A new seafood recipe book by Annapolis waterman Vincent O. Leggett captures more than the flavor of the Chesapeake Bay between its covers.
It also offers a look at the lives and images of the bay's African-American captains, fishermen, crab pickers, oyster shuckers and boat builders framing a sampling of recipes from more than a dozen ports.
"The Chesapeake Bay Through Ebony Eyes," released in December through the Blacks of the Chesapeake Foundation, is Leggett's latest effort to weave African-American maritime experiences into the bay legacy.
The group will sponsor a book signing, reception and concert Sunday featuring poetry of the bay from Melanie Redding, who is featured in the book, and songs of the sea by Kindred Spirits, a contemporary a capella gospel group from Eastern United Methodist Church in Baltimore.
The book signing is from noon to 3 p.m. at the Historic Annapolis Foundation Maritime Museum Store, and the reception and concert begin at 3: 30 p.m. at O'Brien's Raw Bar and Restaurant.
"It runs contrary to everything that people have seen and heard for the last 200 years -- African-Americans were part of bay history," Leggett said. "From getting crabs to building boats, all the stops along the way, to bringing the dish out on a silver platter, blacks were a part of that process."
Leggett has been collecting interviews, photographs, records and history about black maritime workers throughout Anne Arundel County and the Eastern Shore for 15 years.
Three years ago, he self-published "Blacks of the Chesapeake," a 24-page pictorial history book showing the black presence on the bay and put together an exhibit of photographs and records that was displayed at the World Trade Center in Baltimore. Most of the 2,000 copies of the book were given to schools, visitors to the exhibits and potential sponsors to help foster awareness of the African-American maritime experience.
By last May, so much interest was expressed in his work that Leggett created the Blacks of the Chesapeake Foundation, a nonprofit history and preservation group that paid the $15,000 publication cost of the latest book. Leggett is president of the group, which offers lectures, exhibits and field trips for students in addition to funding writing projects.

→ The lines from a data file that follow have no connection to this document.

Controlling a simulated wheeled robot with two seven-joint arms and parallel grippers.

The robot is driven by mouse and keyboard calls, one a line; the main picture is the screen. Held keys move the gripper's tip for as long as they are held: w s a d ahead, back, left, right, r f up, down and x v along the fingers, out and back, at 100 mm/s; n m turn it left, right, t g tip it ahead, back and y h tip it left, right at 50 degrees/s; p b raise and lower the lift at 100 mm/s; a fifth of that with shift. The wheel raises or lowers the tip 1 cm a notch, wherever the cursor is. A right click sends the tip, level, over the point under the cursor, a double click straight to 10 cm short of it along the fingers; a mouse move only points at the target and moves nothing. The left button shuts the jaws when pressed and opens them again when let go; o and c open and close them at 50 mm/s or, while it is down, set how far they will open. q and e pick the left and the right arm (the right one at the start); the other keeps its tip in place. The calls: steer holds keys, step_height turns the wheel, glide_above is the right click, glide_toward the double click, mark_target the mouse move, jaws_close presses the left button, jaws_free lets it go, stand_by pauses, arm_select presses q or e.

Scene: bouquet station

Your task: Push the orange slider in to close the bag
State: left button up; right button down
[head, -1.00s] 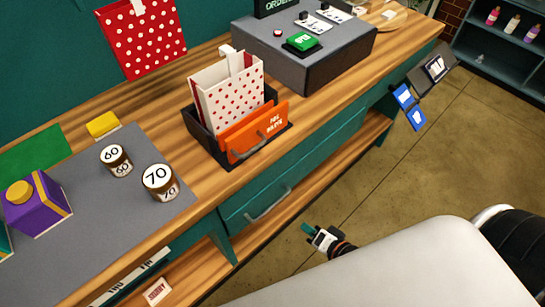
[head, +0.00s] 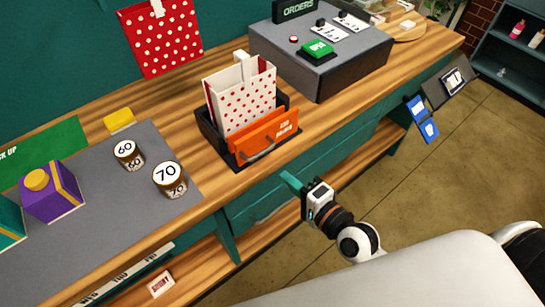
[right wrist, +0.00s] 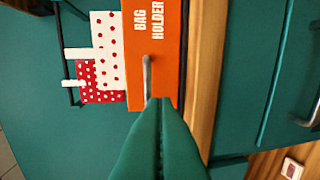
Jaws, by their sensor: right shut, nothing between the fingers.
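The orange slider (head: 264,138), with a grey handle and "BAG HOLDER" lettering, is the front of a black holder (head: 212,132) on the wooden counter. It also shows in the right wrist view (right wrist: 155,30). A white bag with red dots (head: 240,100) stands upright in the holder, behind the slider; its top looks open. My right gripper (head: 291,181) has teal fingers, shut and empty, in front of the counter edge, below and right of the slider. In the right wrist view its fingers (right wrist: 160,104) point toward the slider's handle; I cannot tell whether they touch. My left gripper is not in view.
A grey order box (head: 320,65) with a green button stands right of the holder. Weights marked 60 (head: 128,155) and 70 (head: 170,179) and a purple box (head: 52,192) stand on the grey mat at left. A red dotted bag (head: 162,40) hangs on the wall.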

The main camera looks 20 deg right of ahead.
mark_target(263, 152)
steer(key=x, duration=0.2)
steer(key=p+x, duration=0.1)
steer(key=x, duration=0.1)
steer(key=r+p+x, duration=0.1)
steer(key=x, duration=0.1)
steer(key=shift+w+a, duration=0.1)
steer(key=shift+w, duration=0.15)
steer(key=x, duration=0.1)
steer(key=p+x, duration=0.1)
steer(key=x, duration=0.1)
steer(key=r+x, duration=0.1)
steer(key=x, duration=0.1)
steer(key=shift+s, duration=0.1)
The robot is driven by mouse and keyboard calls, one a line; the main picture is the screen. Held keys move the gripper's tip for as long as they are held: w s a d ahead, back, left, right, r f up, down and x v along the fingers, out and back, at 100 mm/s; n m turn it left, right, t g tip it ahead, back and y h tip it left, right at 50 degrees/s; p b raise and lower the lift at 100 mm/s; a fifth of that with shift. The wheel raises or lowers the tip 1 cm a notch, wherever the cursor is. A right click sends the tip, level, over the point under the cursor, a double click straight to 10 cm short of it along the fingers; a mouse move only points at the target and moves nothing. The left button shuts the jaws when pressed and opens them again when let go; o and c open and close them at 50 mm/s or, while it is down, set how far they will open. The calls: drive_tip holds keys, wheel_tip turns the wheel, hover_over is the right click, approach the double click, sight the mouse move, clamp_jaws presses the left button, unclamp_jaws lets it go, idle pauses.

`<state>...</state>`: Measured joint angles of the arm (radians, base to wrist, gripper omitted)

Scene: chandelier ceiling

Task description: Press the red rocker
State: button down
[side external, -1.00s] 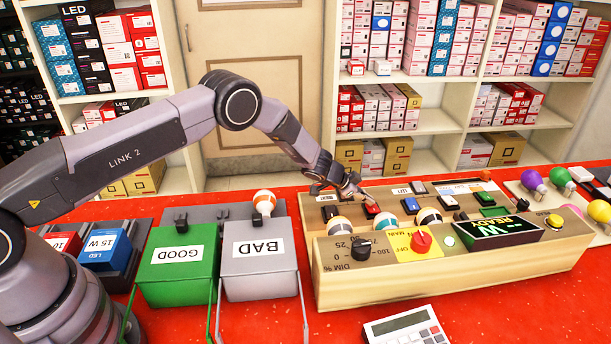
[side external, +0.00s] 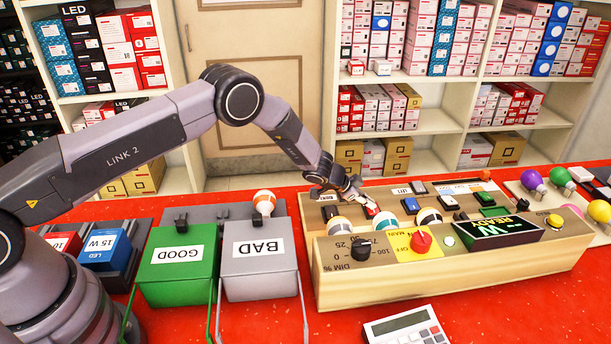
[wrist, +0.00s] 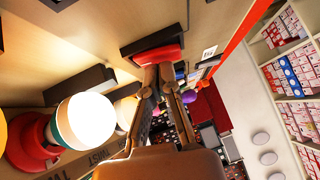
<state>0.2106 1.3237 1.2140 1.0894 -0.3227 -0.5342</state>
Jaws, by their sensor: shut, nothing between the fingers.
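The red rocker (side external: 372,212) sits in a black frame on the wooden test board's rear panel, behind the row of bulbs. In the wrist view the red rocker (wrist: 157,56) is straight ahead of the fingertips. My gripper (side external: 366,203) is shut and empty, pointing down at the rocker from the left. In the wrist view its fingertips (wrist: 158,74) overlap the rocker's near edge and look to be at its face. Whether they press it, or how far it is tilted, I cannot tell.
Bulbs with coloured bands, one teal-banded (wrist: 88,122), stand close beside the gripper. Other dark rockers, including a black one (side external: 329,212), flank the red one. A dimmer knob (side external: 361,249), red main knob (side external: 421,241) and display (side external: 488,233) fill the front. GOOD (side external: 177,270) and BAD (side external: 259,265) bins stand left.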

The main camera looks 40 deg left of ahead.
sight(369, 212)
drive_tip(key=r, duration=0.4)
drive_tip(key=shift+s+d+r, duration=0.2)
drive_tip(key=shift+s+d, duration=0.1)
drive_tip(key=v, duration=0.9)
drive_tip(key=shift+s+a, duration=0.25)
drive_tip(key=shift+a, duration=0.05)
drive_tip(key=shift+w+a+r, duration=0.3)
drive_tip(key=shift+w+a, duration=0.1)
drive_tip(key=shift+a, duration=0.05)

The 32-page "Ebony Eyes," like its predecessor, includes images of black watermen, their vessels and their catches of blue crabs, oysters, fish and clams. Included in the text are poems inspired by bay workers and reflections from Leggett.
At the center of the book are recipes from around the bay -- mostly ports in Maryland -- from the notable black cooks Leggett met on his journeys.

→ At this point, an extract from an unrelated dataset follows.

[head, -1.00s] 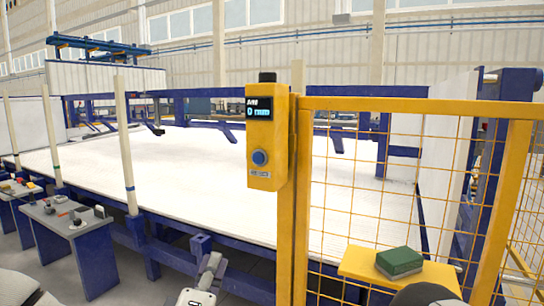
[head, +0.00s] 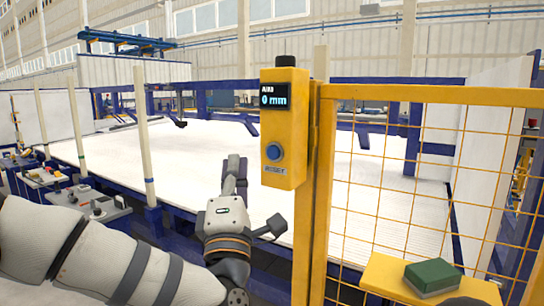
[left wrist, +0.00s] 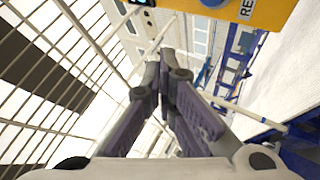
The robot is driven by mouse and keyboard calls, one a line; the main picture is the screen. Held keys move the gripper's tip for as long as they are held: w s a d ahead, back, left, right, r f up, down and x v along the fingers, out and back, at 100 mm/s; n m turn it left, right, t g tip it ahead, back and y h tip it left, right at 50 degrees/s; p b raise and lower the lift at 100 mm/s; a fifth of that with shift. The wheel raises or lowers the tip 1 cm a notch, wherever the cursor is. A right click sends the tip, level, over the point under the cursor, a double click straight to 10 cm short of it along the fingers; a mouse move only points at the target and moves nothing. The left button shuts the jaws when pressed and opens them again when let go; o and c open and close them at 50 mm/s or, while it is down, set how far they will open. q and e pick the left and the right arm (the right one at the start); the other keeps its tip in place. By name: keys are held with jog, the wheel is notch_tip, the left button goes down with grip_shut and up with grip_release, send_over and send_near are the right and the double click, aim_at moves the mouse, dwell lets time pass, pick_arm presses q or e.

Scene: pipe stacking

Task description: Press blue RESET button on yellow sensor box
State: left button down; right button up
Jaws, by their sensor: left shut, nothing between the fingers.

Annapolis is crowned with its own crab cake recipe that calls for evaporated milk and a dash of cayenne pepper, while the version from Solomon's Island -- a breaded variation -- adds red bell pepper, parsley and celery and mayonnaise to hold it together.
Crisfield, a popular fishing and crabbing port in Somerset County, gets the credit for an unusual, cream-based crab soup, and recipes for baked catfish and scalloped oysters hail from Bessie Smith of Pikesville and Gertrude Gross of Lothian.

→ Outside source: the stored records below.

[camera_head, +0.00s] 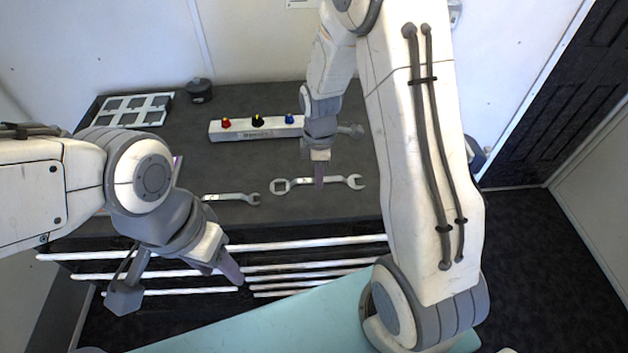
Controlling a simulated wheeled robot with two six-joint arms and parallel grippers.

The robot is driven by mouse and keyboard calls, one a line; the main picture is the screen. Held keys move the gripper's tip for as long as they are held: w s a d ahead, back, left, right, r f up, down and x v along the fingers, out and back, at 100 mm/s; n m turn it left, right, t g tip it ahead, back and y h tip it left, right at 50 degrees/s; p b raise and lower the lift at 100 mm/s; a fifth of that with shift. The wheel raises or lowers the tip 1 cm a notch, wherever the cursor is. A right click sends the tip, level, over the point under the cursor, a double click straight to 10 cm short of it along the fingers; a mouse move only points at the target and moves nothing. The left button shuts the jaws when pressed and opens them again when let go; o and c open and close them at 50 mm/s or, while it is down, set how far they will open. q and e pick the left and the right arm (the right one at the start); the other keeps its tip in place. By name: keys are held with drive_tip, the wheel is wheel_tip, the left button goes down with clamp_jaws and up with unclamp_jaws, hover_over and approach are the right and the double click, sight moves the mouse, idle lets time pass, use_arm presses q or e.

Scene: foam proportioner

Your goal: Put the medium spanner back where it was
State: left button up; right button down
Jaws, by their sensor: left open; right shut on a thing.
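A silver spanner (300,182) with a ring end at left and an open jaw at right lies level at the front right of the dark bench top. My right gripper (320,181) points down and is shut on its middle; I cannot tell if the spanner touches the bench. A second silver spanner (232,197) lies to its left, its left part hidden by my left arm. I cannot tell from sizes which is the medium one. My left gripper (228,272) is open and empty, in front of the bench edge by the white rods.
The dark bench (225,160) carries a white tray with dark squares (127,110), a black round pot (199,90) and a white block with red, black-yellow and blue knobs (257,127). White rods (310,242) run along the bench front. A teal surface (250,325) lies nearer.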

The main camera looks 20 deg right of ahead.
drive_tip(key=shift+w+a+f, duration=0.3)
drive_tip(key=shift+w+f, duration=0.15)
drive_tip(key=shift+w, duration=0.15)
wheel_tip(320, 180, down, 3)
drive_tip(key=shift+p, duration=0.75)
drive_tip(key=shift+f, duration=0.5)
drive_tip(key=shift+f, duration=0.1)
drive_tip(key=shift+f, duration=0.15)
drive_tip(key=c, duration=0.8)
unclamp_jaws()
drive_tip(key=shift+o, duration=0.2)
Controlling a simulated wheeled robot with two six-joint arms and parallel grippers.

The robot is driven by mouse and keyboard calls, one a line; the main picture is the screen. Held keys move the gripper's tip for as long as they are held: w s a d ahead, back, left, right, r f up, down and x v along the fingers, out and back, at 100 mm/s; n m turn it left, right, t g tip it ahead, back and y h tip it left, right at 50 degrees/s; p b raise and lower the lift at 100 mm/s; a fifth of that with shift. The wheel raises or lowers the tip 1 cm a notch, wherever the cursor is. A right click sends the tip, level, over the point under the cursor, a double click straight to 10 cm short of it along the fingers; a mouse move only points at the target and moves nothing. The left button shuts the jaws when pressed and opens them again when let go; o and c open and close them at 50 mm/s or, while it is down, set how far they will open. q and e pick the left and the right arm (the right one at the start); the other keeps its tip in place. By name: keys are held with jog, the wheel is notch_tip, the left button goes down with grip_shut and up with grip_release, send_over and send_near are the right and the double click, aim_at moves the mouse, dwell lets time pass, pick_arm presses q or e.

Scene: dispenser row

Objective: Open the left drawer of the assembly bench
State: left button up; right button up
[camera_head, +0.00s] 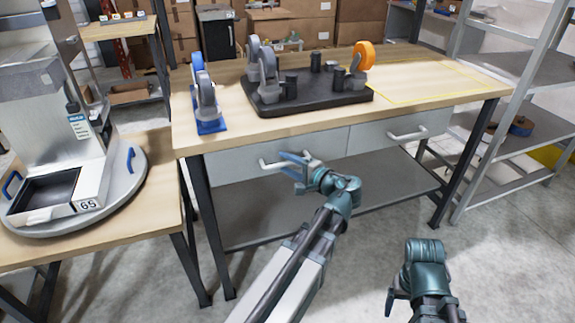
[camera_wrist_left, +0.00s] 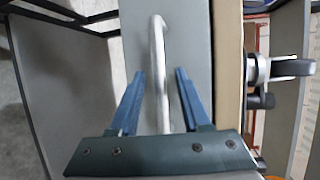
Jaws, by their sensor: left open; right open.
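The assembly bench (camera_head: 300,108) has two grey drawers under its wooden top. The left drawer (camera_head: 230,165) looks shut, flush with the bench front, with a pale bar handle (camera_head: 268,165). The right drawer (camera_head: 372,134) also looks shut. My left gripper (camera_head: 290,163) is open at the left drawer's handle. In the left wrist view the handle (camera_wrist_left: 158,50) runs between the two blue fingers (camera_wrist_left: 157,85), with gaps on both sides. My right gripper (camera_head: 405,300) is low at the right, away from the bench; its fingertips are hard to make out.
On the bench top are a black fixture (camera_head: 310,98) with casters, a blue caster stand (camera_head: 208,120) and a yellow outlined area (camera_head: 430,82). A dispenser table (camera_head: 150,210) stands left, a metal shelf (camera_head: 520,90) right. A lower shelf (camera_head: 320,200) lies under the drawers.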

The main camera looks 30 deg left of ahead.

Vincent Leggett will sell and sign copies of "The Chesapeake Bay Through Ebony Eyes" from noon to 3 p.m. Sunday at the Historic Annapolis Foundation Maritime Museum Store at the Annapolis City Dock, across from the Kunta Kinte statue.
A reception and concert will be held from 3: 30 p.m. to 6: 30 p.m. at O'Brien's Raw Bar, 113 Main St. The cost is $10 at the door. Donations benefit the Blacks of the Chesapeake Foundation.
These recipes are taken from "The Chesapeake Bay Through Ebony Eyes."
Annapolis Crab Cakes
2 cups crab meat
1 cup soft bread crumbs
1/2 cup light cream or evap. milk
1/2 teaspoon salt
dash of cayenne
1 teaspoon Worcestershire sauce
1/2 teaspoon dry mustard
1 teaspoon grated onion
1 teaspoon chopped parsley
Shred the crab meat, discarding any shell. Combine the crab meat and bread crumbs. In a separate bowl, beat eggs until light, adding the cream or evaporated milk. Add the milk-egg mixture to the crab meat. Stir in salt, cayenne, Worcestershire sauce, dry mustard, onion and parsley. Mix well. You may add more seasonings to taste. Scoop out a portion of the mixture and shape into small patties. Fry in hot butter, turning once to brown both sides.
Mother Bessie Smith's
4 medium-size catfish 2 teaspoons black pepper
1 large onion, sliced
4 tablespoons flour 2 teaspoons garlic salt
2 tablespoons parsley flakes
2 tablespoons bacon drippings
1/2 cup water
Preheat oven to 350 degrees. Place prepared fish in a baking pan. Add bacon drippings, parsley, pepper and salt. Cover with sliced onions and sprinkle flour over mixture. Add water. Bake until well done.